Posted on 16 Jun 2021
Over June 7-11, China’s imported iron ore prices had rallied further, and the spot domestic coke price had remained stable over the period, both were attributed to the remaining relatively high output among the domestic steelmakers.
Over June 4-10, blast furnace capacity utilization rate among China’s 247 steel mills nationwide under Mysteel’s survey remained largely stable at 91.69%, though it reversed down from a nine-week small inclines by 0.2 percentage point on week.
Iron ore: As of June 11, Mysteel SEADEX 62% Australian Fines climbed further to $219.3/dmt CFR Qingdao, or up $10.65/dmt on week, and Mysteel PORTDEX 62% Australian Fines in Qingdao strengthened too by Yuan 80/wmt ($12.5/wmt) on week to Yuan 1,527/wmt FOT and including 13% VAT.

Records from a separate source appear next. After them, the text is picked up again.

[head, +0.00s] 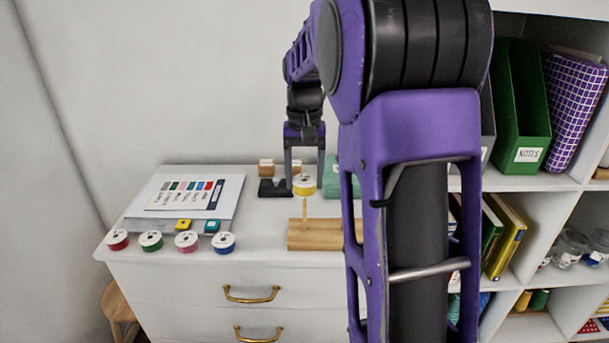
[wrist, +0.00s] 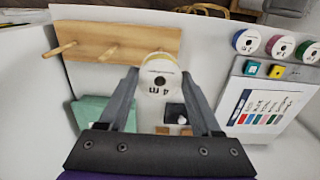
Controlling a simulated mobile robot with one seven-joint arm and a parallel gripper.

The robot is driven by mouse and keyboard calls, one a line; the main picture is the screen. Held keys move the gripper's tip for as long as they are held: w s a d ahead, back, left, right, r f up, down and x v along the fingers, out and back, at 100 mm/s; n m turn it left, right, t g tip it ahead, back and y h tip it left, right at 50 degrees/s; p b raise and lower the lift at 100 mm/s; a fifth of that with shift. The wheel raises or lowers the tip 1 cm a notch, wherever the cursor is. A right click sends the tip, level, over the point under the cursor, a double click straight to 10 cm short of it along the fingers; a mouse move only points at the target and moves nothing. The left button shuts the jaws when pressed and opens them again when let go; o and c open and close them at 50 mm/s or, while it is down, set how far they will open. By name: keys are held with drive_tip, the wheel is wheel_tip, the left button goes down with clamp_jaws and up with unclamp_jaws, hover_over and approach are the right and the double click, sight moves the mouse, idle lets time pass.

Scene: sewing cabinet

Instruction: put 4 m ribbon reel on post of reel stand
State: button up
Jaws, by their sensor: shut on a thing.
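The 4 m ribbon reel is yellow with a white face and a dark centre hole; it shows in the head view (head: 304,185) and the wrist view (wrist: 158,88). My gripper (head: 304,180) is shut on it, one finger on each side, and the fingers also show in the wrist view (wrist: 160,76). The wooden reel stand (head: 315,240) lies on the cabinet top, and also shows in the wrist view (wrist: 88,33). One upright post (head: 305,209) shows just below the reel in the head view. Two other posts show bare in the wrist view. Whether the reel touches a post, I cannot tell.
Red (head: 117,239), green (head: 151,240), pink (head: 187,241) and blue (head: 224,243) reels line the front edge at left. Behind them lies a colour chart (head: 190,193). A dark block (head: 270,188) and a green box (head: 332,178) stand behind the stand. Shelves are at right.

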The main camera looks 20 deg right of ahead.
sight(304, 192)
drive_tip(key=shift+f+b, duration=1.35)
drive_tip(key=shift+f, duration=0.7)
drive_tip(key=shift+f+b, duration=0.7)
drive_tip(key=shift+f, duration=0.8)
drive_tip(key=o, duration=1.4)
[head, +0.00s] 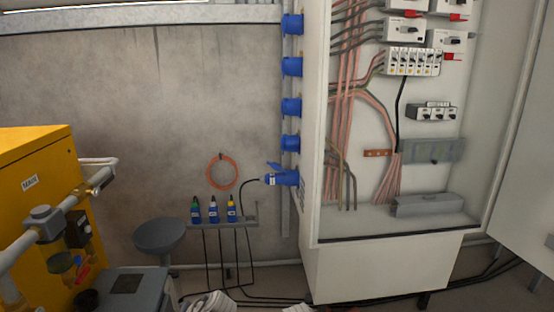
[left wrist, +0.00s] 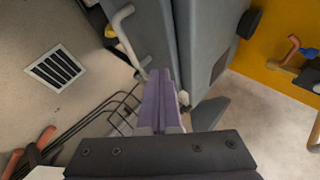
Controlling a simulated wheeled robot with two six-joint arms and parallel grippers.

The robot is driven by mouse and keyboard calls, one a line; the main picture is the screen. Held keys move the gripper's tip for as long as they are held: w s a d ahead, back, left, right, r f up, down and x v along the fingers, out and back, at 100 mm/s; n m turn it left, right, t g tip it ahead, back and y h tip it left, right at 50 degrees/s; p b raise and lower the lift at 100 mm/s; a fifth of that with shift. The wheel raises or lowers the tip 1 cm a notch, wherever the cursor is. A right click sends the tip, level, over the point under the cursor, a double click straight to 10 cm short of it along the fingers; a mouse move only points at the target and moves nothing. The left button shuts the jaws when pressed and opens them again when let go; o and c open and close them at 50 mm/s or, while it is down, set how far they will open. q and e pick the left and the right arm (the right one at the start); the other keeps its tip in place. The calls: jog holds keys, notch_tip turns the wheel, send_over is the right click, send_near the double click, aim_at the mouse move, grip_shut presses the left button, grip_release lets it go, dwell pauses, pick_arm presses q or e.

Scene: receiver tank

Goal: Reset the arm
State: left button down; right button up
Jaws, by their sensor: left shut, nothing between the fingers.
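My left gripper (left wrist: 160,78) shows in the left wrist view, with its two purple fingers pressed together and nothing between them. It points toward a grey box-like body (left wrist: 208,45), and I cannot tell whether the fingertips touch it. In the head view only pale parts, probably of my own arms, show at the bottom edge. No gripper fingers can be made out there, and my right gripper is not in view.
An open electrical cabinet (head: 312,150) stands right of centre in the head view. Cables cross the floor.

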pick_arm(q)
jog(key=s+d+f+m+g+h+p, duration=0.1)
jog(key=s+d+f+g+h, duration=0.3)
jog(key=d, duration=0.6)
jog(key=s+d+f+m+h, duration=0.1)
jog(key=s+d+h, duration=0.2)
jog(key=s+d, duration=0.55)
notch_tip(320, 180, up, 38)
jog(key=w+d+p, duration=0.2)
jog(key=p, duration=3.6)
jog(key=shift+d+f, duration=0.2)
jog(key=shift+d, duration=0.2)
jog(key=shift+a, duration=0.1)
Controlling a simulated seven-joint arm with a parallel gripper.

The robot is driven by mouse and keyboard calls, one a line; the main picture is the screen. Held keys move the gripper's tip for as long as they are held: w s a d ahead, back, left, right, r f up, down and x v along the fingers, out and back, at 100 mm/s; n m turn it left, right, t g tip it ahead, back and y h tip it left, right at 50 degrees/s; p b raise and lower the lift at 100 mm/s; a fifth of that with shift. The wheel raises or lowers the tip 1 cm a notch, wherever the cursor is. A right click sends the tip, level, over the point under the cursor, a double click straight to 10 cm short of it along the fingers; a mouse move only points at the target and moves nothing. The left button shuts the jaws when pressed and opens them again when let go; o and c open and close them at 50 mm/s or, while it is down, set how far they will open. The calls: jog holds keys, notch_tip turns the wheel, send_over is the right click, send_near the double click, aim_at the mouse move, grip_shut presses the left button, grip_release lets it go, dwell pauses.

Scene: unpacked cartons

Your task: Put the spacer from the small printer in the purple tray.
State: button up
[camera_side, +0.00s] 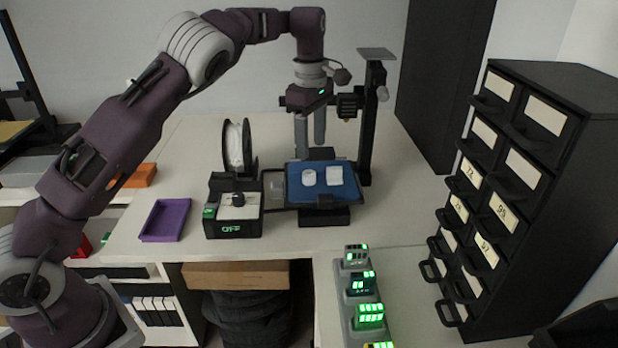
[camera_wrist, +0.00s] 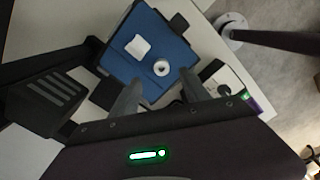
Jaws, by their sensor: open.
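The small printer's blue bed (camera_side: 335,195) holds two white pieces. The left one is a short round spacer (camera_side: 309,177); the wrist view shows the spacer (camera_wrist: 161,68) as a ring with a hole. The other is a square white block (camera_side: 334,176), also seen as a block (camera_wrist: 138,47) beside the ring and apart from it. My gripper (camera_side: 310,145) points down above the bed, open and empty. In the wrist view my gripper's fingers (camera_wrist: 160,84) frame the near edge of the bed. The purple tray (camera_side: 165,221) lies empty on the table at left.
A black control box (camera_side: 234,222) with a green display stands between tray and printer. A spool (camera_side: 238,146) stands behind it. The printer's black column (camera_side: 374,120) rises right of the bed, with its print head (camera_side: 348,106) near my gripper. A drawer cabinet (camera_side: 540,190) stands at right.

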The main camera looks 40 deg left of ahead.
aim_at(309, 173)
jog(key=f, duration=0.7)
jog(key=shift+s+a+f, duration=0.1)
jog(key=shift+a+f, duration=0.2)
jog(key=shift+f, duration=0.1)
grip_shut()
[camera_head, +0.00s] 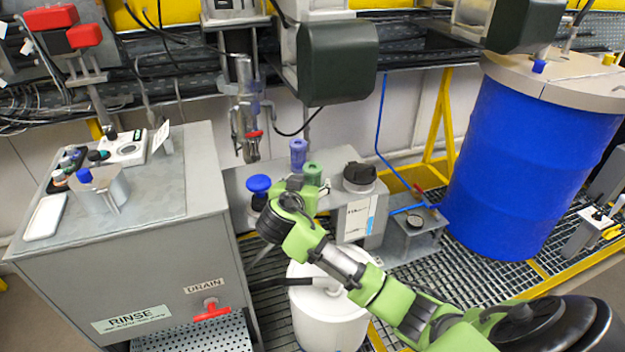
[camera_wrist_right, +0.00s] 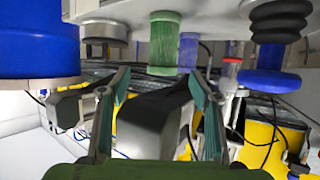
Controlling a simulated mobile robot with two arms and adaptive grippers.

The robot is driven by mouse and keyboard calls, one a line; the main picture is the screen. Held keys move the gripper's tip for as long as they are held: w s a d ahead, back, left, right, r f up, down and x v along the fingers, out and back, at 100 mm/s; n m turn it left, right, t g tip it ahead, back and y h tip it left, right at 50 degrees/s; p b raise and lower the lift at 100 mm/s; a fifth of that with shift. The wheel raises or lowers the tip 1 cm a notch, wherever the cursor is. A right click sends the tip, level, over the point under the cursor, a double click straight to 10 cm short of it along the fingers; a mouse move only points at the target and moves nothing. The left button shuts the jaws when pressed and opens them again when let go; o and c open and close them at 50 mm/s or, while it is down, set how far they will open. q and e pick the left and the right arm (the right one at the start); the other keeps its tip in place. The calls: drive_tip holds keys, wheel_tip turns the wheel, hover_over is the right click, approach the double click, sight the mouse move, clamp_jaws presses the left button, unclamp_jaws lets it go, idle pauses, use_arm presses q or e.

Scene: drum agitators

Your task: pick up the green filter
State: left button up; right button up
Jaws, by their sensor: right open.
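The green filter (camera_head: 313,173) is a small ribbed cylinder standing on the grey bench, just in front of a similar purple-blue one (camera_head: 298,153). In the right wrist view, which looks upside down, the green filter (camera_wrist_right: 164,45) shows ahead, roughly centred between the fingers. My right gripper (camera_wrist_right: 160,80) is open, with nothing between its fingers. In the head view my right gripper (camera_head: 296,187) is close to the filter, and its wrist and arm hide part of the bench. Its fingers are hard to make out there. My left gripper is not in view.
A blue-topped knob (camera_head: 259,185) stands left of the filter and a black-lidded canister (camera_head: 359,177) right of it. A dark green box (camera_head: 338,61) hangs above. A white drum (camera_head: 328,318) stands below my arm. A big blue barrel (camera_head: 530,150) is at right.

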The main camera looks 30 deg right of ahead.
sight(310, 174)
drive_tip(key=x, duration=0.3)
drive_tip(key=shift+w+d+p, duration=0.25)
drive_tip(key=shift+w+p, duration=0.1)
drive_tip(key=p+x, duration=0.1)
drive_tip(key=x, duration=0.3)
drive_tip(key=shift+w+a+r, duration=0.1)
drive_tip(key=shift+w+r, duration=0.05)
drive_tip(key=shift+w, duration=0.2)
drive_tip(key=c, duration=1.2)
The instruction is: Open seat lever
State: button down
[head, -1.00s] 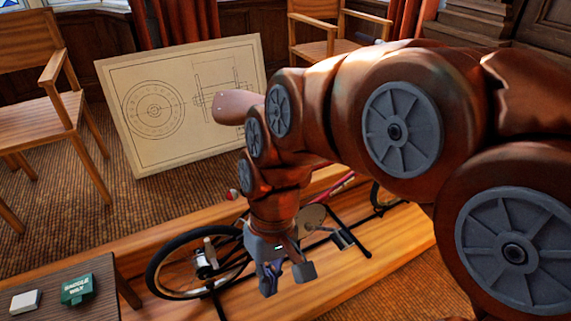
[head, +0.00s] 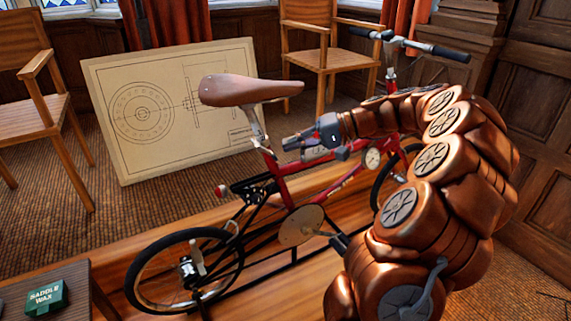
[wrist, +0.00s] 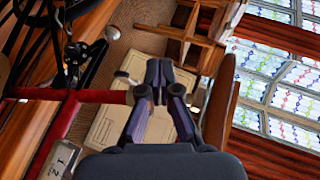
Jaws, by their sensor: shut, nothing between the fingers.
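The red bicycle (head: 285,185) stands upright on a wooden platform, with a brown saddle (head: 250,91) on a silver seat post (head: 257,124). In the wrist view the fingers (wrist: 158,70) are shut and empty. The red frame tube (wrist: 100,96) shows at the left there. Contact with the lever cannot be told.
The drawing board (head: 150,155) leans behind the bicycle. Wooden chairs (head: 328,60) stand at the back and left. A side table holds a green saddle wax box (head: 45,297). The handlebars (head: 420,45) rise at the upper right, above my arm.

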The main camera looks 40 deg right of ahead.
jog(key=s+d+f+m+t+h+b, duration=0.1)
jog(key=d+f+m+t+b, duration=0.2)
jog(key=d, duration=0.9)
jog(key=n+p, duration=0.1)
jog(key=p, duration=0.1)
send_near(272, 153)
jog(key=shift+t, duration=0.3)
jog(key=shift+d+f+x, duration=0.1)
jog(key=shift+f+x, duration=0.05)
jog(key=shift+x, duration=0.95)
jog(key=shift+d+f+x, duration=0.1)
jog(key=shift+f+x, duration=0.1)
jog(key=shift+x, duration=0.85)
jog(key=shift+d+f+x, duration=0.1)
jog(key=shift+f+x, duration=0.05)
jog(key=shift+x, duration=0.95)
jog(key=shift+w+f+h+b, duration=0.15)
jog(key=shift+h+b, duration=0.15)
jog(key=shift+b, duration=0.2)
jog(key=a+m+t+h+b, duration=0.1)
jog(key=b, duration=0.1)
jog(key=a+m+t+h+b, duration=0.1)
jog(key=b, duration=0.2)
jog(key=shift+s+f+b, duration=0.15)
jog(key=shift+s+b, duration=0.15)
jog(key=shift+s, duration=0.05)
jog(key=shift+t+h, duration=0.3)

In the futures market, the most-traded September iron ore contract on the Dalian Commodity Exchange (DCE) climbed up, closing the daytime trading session of June 11 at Yuan 1,247/dmt, or Yuan 77.5/dmt higher than the settlement price on June 4.
Coke: As of June 11, China's national composite coke price under Mysteel's assessment remained unchanged at Yuan 2,744.3/t including the VAT, as most domestic steel mills had not had not cut their coke procurement prices any more.
By June 11, though, DCE’s most-traded September coke contract gained further, up another Yuan 128/t from the settlement price of June 4 to close the daytime trading session of June 11 at Yuan 2,721.5/t.